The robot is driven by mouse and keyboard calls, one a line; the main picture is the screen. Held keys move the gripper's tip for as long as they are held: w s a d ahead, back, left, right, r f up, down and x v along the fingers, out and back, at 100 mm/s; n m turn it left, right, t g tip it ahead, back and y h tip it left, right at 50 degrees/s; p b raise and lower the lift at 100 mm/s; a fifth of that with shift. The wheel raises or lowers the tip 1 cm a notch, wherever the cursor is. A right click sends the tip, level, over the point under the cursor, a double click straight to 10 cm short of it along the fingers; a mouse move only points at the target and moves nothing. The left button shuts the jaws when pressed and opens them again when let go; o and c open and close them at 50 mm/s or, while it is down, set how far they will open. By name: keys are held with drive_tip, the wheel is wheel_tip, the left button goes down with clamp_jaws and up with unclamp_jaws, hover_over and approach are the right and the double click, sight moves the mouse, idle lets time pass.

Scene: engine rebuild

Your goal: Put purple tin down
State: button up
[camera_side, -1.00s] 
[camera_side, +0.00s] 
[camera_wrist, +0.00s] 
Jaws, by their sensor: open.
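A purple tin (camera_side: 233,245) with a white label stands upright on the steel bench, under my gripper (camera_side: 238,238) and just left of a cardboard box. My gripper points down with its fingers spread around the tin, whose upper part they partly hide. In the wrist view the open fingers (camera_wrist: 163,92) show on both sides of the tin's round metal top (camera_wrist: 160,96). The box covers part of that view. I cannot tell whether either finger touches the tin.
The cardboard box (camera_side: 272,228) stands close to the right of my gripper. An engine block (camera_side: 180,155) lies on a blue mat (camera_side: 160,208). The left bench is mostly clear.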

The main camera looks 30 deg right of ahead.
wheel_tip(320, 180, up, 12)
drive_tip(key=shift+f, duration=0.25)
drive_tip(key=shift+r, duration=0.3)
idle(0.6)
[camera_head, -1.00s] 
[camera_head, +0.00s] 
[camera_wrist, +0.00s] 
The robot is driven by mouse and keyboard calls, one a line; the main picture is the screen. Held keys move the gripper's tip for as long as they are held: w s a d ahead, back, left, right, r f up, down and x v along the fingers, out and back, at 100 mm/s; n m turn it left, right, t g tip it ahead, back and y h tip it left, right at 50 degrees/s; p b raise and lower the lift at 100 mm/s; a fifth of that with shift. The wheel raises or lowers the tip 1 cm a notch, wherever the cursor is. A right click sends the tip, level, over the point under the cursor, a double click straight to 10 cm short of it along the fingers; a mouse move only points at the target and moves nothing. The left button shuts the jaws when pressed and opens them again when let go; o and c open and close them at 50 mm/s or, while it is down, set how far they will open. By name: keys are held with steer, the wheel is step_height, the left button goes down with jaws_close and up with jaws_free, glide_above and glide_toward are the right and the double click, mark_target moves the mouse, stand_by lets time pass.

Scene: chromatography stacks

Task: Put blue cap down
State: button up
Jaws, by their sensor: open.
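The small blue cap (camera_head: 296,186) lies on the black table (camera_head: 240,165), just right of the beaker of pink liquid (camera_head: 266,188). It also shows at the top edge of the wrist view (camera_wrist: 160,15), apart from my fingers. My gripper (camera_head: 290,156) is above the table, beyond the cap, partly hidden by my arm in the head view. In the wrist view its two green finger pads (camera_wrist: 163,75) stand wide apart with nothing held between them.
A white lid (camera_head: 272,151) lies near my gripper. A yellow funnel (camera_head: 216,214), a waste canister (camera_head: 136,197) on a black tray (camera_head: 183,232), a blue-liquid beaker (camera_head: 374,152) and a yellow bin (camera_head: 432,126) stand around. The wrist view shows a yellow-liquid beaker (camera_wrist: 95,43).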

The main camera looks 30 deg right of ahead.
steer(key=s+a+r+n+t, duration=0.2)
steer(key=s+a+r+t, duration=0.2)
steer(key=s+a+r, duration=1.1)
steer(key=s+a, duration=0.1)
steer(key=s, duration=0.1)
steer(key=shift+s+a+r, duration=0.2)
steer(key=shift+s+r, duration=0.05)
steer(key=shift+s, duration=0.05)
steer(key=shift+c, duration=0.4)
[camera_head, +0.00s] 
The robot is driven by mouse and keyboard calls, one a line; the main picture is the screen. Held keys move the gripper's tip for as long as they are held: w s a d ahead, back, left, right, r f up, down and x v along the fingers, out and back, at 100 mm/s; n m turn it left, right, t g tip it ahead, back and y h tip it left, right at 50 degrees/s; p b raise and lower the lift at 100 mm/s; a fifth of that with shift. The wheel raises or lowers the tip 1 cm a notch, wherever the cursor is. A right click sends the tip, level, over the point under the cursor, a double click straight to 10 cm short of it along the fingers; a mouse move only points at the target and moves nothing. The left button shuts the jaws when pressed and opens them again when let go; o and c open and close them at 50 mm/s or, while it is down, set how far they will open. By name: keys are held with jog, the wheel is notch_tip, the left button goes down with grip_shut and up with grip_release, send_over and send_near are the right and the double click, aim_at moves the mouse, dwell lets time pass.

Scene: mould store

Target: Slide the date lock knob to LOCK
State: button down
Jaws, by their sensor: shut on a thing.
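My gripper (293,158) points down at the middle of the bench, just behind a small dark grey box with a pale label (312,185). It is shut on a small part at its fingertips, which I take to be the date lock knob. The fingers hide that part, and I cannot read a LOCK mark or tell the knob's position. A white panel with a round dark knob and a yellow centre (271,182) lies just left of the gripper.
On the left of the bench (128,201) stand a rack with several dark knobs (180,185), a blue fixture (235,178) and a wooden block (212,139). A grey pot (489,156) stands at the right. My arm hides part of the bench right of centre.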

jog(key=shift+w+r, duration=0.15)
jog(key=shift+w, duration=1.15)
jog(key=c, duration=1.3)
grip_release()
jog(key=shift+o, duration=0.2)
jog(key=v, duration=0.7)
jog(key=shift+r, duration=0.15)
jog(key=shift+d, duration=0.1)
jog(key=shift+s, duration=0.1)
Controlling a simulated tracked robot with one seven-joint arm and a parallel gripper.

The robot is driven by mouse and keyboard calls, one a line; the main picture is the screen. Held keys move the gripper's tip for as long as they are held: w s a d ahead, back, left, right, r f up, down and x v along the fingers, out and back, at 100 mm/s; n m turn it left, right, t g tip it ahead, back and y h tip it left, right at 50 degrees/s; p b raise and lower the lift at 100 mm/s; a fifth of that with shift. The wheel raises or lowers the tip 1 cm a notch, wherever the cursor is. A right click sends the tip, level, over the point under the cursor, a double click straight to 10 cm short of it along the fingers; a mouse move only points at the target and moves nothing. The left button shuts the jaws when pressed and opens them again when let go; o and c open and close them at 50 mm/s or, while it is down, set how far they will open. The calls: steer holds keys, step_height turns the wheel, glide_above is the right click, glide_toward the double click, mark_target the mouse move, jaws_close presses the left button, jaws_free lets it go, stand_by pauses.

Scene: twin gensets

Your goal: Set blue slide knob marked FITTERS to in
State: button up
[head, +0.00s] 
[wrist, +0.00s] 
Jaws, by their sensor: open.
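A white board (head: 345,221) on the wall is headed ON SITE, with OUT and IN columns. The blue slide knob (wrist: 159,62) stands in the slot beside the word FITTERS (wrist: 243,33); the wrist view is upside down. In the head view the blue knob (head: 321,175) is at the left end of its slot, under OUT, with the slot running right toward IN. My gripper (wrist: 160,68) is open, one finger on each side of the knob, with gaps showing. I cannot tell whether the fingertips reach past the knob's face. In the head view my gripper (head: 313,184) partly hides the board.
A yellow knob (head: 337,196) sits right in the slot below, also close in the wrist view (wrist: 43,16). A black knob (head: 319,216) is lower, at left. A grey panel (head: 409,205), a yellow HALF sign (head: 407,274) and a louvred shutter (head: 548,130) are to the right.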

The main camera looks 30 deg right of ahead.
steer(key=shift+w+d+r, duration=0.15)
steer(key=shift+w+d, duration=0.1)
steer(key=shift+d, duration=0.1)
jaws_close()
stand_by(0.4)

********

> **What is needed**
Would you reproduce all the entries exactly?

> **Answer in full**
The robot is driven by mouse and keyboard calls, one a line; the main picture is the screen. Held keys move the gripper's tip for as long as they are held: w s a d ahead, back, left, right, r f up, down and x v along the fingers, out and back, at 100 mm/s; n m turn it left, right, t g tip it ahead, back and y h tip it left, right at 50 degrees/s; p b raise and lower the lift at 100 mm/s; a fifth of that with shift. The wheel raises or lowers the tip 1 cm a notch, wherever the cursor is. A right click sends the tip, level, over the point under the cursor, a double click straight to 10 cm short of it along the fingers; a mouse move only points at the target and moves nothing. The left button shuts the jaws when pressed and opens them again when let go; o and c open and close them at 50 mm/s or, while it is down, set how far they will open. By name: keys are held with drive_tip, the wheel is wheel_tip, the left button goes down with clamp_jaws and up with unclamp_jaws, hover_over and approach are the right and the double click, sight moves the mouse, idle lets time pass.

Scene: engine rebuild

Your goal: Put purple tin down
State: button up
[camera_side, -1.00s] 
[camera_side, +0.00s] 
[camera_wrist, +0.00s] 
Jaws, by their sensor: open.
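A purple tin (camera_side: 233,245) with a white label stands upright on the steel bench, under my gripper (camera_side: 238,238) and just left of a cardboard box. My gripper points down with its fingers spread around the tin, whose upper part they partly hide. In the wrist view the open fingers (camera_wrist: 163,92) show on both sides of the tin's round metal top (camera_wrist: 160,96). The box covers part of that view. I cannot tell whether either finger touches the tin.
The cardboard box (camera_side: 272,228) stands close to the right of my gripper. An engine block (camera_side: 180,155) lies on a blue mat (camera_side: 160,208). The left bench is mostly clear.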

The main camera looks 30 deg right of ahead.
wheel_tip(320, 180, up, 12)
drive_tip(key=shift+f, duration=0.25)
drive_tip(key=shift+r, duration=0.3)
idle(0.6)
[camera_head, -1.00s] 
[camera_head, +0.00s] 
[camera_wrist, +0.00s] 
The robot is driven by mouse and keyboard calls, one a line; the main picture is the screen. Held keys move the gripper's tip for as long as they are held: w s a d ahead, back, left, right, r f up, down and x v along the fingers, out and back, at 100 mm/s; n m turn it left, right, t g tip it ahead, back and y h tip it left, right at 50 degrees/s; p b raise and lower the lift at 100 mm/s; a fifth of that with shift. The wheel raises or lowers the tip 1 cm a notch, wherever the cursor is. A right click sends the tip, level, over the point under the cursor, a double click straight to 10 cm short of it along the fingers; a mouse move only points at the target and moves nothing. The left button shuts the jaws when pressed and opens them again when let go; o and c open and close them at 50 mm/s or, while it is down, set how far they will open. By name: keys are held with steer, the wheel is step_height, the left button goes down with jaws_close and up with jaws_free, glide_above and glide_toward are the right and the double click, mark_target moves the mouse, stand_by lets time pass.

Scene: chromatography stacks

Task: Put blue cap down
State: button up
Jaws, by their sensor: open.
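The small blue cap (camera_head: 296,186) lies on the black table (camera_head: 240,165), just right of the beaker of pink liquid (camera_head: 266,188). It also shows at the top edge of the wrist view (camera_wrist: 160,15), apart from my fingers. My gripper (camera_head: 290,156) is above the table, beyond the cap, partly hidden by my arm in the head view. In the wrist view its two green finger pads (camera_wrist: 163,75) stand wide apart with nothing held between them.
A white lid (camera_head: 272,151) lies near my gripper. A yellow funnel (camera_head: 216,214), a waste canister (camera_head: 136,197) on a black tray (camera_head: 183,232), a blue-liquid beaker (camera_head: 374,152) and a yellow bin (camera_head: 432,126) stand around. The wrist view shows a yellow-liquid beaker (camera_wrist: 95,43).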

The main camera looks 30 deg right of ahead.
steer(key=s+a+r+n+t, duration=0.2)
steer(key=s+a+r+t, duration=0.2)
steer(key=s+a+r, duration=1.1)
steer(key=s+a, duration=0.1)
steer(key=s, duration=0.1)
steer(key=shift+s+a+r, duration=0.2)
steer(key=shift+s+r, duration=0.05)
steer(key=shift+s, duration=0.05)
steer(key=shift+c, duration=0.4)
[camera_head, +0.00s] 
The robot is driven by mouse and keyboard calls, one a line; the main picture is the screen. Held keys move the gripper's tip for as long as they are held: w s a d ahead, back, left, right, r f up, down and x v along the fingers, out and back, at 100 mm/s; n m turn it left, right, t g tip it ahead, back and y h tip it left, right at 50 degrees/s; p b raise and lower the lift at 100 mm/s; a fifth of that with shift. The wheel raises or lowers the tip 1 cm a notch, wherever the cursor is. A right click sends the tip, level, over the point under the cursor, a double click straight to 10 cm short of it along the fingers; a mouse move only points at the target and moves nothing. The left button shuts the jaws when pressed and opens them again when let go; o and c open and close them at 50 mm/s or, while it is down, set how far they will open. By name: keys are held with jog, the wheel is notch_tip, the left button goes down with grip_shut and up with grip_release, send_over and send_near are the right and the double click, aim_at moves the mouse, dwell lets time pass.

Scene: mould store

Target: Slide the date lock knob to LOCK
State: button down
Jaws, by their sensor: shut on a thing.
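My gripper (293,158) points down at the middle of the bench, just behind a small dark grey box with a pale label (312,185). It is shut on a small part at its fingertips, which I take to be the date lock knob. The fingers hide that part, and I cannot read a LOCK mark or tell the knob's position. A white panel with a round dark knob and a yellow centre (271,182) lies just left of the gripper.
On the left of the bench (128,201) stand a rack with several dark knobs (180,185), a blue fixture (235,178) and a wooden block (212,139). A grey pot (489,156) stands at the right. My arm hides part of the bench right of centre.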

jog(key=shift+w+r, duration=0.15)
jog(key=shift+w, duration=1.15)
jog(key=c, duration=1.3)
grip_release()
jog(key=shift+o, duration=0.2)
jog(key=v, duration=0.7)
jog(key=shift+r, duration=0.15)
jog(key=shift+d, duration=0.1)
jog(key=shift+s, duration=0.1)
Controlling a simulated tracked robot with one seven-joint arm and a parallel gripper.

The robot is driven by mouse and keyboard calls, one a line; the main picture is the screen. Held keys move the gripper's tip for as long as they are held: w s a d ahead, back, left, right, r f up, down and x v along the fingers, out and back, at 100 mm/s; n m turn it left, right, t g tip it ahead, back and y h tip it left, right at 50 degrees/s; p b raise and lower the lift at 100 mm/s; a fifth of that with shift. The wheel raises or lowers the tip 1 cm a notch, wherever the cursor is. A right click sends the tip, level, over the point under the cursor, a double click straight to 10 cm short of it along the fingers; a mouse move only points at the target and moves nothing. The left button shuts the jaws when pressed and opens them again when let go; o and c open and close them at 50 mm/s or, while it is down, set how far they will open. The calls: steer holds keys, step_height turns the wheel, glide_above is the right click, glide_toward the double click, mark_target the mouse move, jaws_close presses the left button, jaws_free lets it go, stand_by pauses.

Scene: twin gensets

Your goal: Set blue slide knob marked FITTERS to in
State: button up
[head, +0.00s] 
[wrist, +0.00s] 
Jaws, by their sensor: open.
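A white board (head: 345,221) on the wall is headed ON SITE, with OUT and IN columns. The blue slide knob (wrist: 159,62) stands in the slot beside the word FITTERS (wrist: 243,33); the wrist view is upside down. In the head view the blue knob (head: 321,175) is at the left end of its slot, under OUT, with the slot running right toward IN. My gripper (wrist: 160,68) is open, one finger on each side of the knob, with gaps showing. I cannot tell whether the fingertips reach past the knob's face. In the head view my gripper (head: 313,184) partly hides the board.
A yellow knob (head: 337,196) sits right in the slot below, also close in the wrist view (wrist: 43,16). A black knob (head: 319,216) is lower, at left. A grey panel (head: 409,205), a yellow HALF sign (head: 407,274) and a louvred shutter (head: 548,130) are to the right.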

The main camera looks 30 deg right of ahead.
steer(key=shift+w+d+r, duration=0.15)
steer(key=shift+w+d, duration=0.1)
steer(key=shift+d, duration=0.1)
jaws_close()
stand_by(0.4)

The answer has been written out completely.